A passionate convert to Catholicism, Barker sees God in everything; at times his poetry becomes a pantheist hymn to Greece and to a familiar landscape where he makes – as Patrick Kavanagh before him – the universal out of the parochial; at first in a rather straightforward way:

The asphodels are like the silk mantles of the tilley lamp. The breath of
God blows in them and their response is a constant inner glow...
and
The ten thousand Stars of Bethlehem open at my feet, close in the
evening, like the cupped hands of prayer ...
but then again in a more inspired way
There’s nothing to match Christ’s blood like the red of the red anemone,
deeper, richer, purer than the illustrious poppy, where dialects of
daisies dedicate the ground. The ground is a tapestry of blue and
yellow, pink and purple, white and green, so intricate no needle
stitched it, nor felicitous hand.
The flowers are the gods of the hillside. The birds are its choristers ... The garden door is open.

And again

This is a place to die for under an oak tree in the Spring. For here God has
extended his hand to help us on our way – kalo taxidi – the vast
orogenies, the millions of buttercups, gently persuading us to see
things through his eyes.

But the building of the house over years and the formation of a strong local poetic voice is what marks this book as an important segment in the development of this outrageously inspired poet. Yet his religious fervour is universally evident and none more so in his deliberations on life and death; he seems to equate the two, he certainly sees death as a gateway to the redeemer, but he can be querulous,

... For to create life, it is surely
nothing extra to make it transient or eternal ...

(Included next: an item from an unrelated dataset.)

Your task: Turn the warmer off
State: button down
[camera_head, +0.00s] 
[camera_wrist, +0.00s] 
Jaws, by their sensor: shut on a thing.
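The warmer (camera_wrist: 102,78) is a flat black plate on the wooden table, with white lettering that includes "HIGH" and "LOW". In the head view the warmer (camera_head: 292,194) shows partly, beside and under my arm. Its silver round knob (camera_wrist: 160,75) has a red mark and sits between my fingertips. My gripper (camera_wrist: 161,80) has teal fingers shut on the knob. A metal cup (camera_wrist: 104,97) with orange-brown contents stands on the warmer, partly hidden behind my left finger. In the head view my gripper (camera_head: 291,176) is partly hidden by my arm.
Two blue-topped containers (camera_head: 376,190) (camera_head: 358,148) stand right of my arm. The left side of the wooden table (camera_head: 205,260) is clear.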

Again bringing in family, he uses one of his daughters as mouthpiece to voice the tragedy of the whole thing:

Death is the answer. Death is in the tears falling down my face when my
daughter appears.

Standing in the morning, she asks, looking all around, Daddy, will this
house last forever?

But even on entering the kitchen, Barker is consumed by belief:

I smelt the coffee in the kitchen reconfiguring my days. There was bound-
less joy in the moment. Nor did I fear to die. Heaven was
in that kitchen and I went in to drink some.

This is a direct statement of belief in the afterlife.

In spite of these highly charged pieces Barker is also aware of the realties around him, the local scene,

The old men round the table playing cards at night, have hair as white
as whitewash, and all their eyes were riveted to the science of
the game..

I can’t help but see Cezanne’s wonderful painting of card players.

And again,

The cars wind up and down the mountains stitching families together.
I have been family-bound on that charm bracelet in so many countries!

But then suddenly he notices NATO planes up in the sky yet sees them as guardians of paradise, the thunderous sublime.

At times, indeed, the poetry has an hallucinatory edge which can be disturbing, as in an almost Dali-like description of a fly –

A massive fly lands on my page and looks at my writing, I see his brain
take it all in ...

And then Magritte -

The sky is too large for me to sit on the holy hill.
It would lift my brains off in a jiffy, like an eagle lifting fish.
So strapped down by hoops of steel, what can I see in the distance?
Are those merry-go-rounds, by the camel trains on the Silk Route?
Are there children in rabbit fur chasing ducks to a river?
What can that possibly be, but my mother and father joking over
wine in the evening by an open fire?
And who’s playing a piano under the cherry blossom?
Do I see through Greece – through a crucible of holy water?

Disturbing, but also very beautiful.

Yet even in the midst of such visions, it is interesting that his parents are a part of it and later in another sequence his son:

I am by the church where my son, Daniel, was baptised; and where I go
to Mass.
Rathana, his Godfather, is the regular cantor, sometimes chanting for
three hours at a stretch.
There are new frescoes on the walls and an iconostasis respected by all.
Athos, the husband of Demitrula, was laid out here, where we all kissed
him goodbye.
He was a barber and my neighbour, who delighted in giving me wine.
An old brass bell hangs in a plane tree, to summon the faithful to God.

In this latter sequence there is again an identification with the real. It is as if, almost as in a chess game - Barker constantly moves the ordinary into the sublime.

He sums up his situation well –

I sit on a stone in paradise ...
So appoint me a computer to calculate the facts of the matter.
How many lives in the union between the living and the dead?
In the folded strata?
What terror, what adventure, what meta ta physica, pass through me
into the day-filled night?

Monastery of Light is a collection of poems, a narrative, that I am sad to get to the end of; I wanted it to go on forever; perhaps it will when I sense and re-create the line:

O for the smell of wood smoke when it comes from the olive tree!

The book is beautifully designed and produced by Jessica Chaney and is limited to 200 copies numbered and signed by the author. A further 50 presentation copies and review copies are unnumbered. A collector’s item, surely?